* _Exercise instructions_: Take the line containing "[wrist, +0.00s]" as the first line and the line containing "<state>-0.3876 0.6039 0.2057" as the last, and output that span verbatim without any images.
** Start **
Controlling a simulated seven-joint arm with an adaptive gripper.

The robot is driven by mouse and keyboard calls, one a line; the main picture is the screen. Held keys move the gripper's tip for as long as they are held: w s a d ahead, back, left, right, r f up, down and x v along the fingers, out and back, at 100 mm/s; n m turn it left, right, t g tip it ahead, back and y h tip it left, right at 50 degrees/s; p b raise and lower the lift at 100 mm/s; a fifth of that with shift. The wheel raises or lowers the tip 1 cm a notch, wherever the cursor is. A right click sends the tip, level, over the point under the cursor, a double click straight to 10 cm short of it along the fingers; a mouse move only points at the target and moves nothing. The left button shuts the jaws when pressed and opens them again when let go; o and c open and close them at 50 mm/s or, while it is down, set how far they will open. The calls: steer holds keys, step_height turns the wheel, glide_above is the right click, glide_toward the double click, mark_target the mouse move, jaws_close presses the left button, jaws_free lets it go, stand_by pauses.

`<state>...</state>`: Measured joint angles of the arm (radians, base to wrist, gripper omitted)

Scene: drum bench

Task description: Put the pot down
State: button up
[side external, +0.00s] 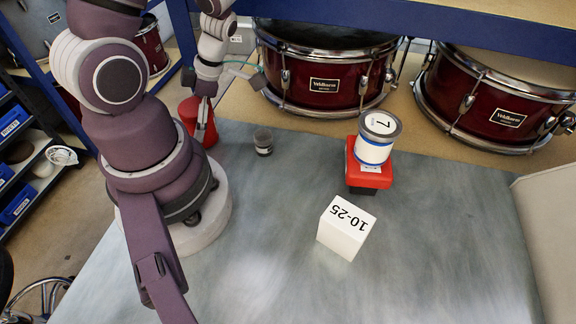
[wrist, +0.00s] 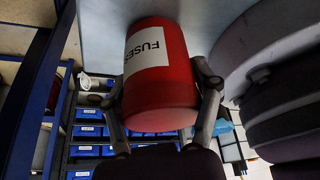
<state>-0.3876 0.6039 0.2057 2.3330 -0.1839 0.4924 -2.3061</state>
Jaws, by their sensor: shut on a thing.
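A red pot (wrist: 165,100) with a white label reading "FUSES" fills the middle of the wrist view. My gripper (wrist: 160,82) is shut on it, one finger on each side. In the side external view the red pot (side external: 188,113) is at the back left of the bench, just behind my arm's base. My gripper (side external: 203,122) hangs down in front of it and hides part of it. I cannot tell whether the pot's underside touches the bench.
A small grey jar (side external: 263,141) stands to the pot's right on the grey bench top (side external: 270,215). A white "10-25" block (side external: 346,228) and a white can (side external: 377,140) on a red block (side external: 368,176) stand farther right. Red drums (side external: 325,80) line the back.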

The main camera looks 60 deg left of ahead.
** End **
* _Full solution_:
[wrist, +0.00s] 
<state>-0.3876 0.6039 0.2057 2.3330 -0.1839 0.4924 -2.3061</state>

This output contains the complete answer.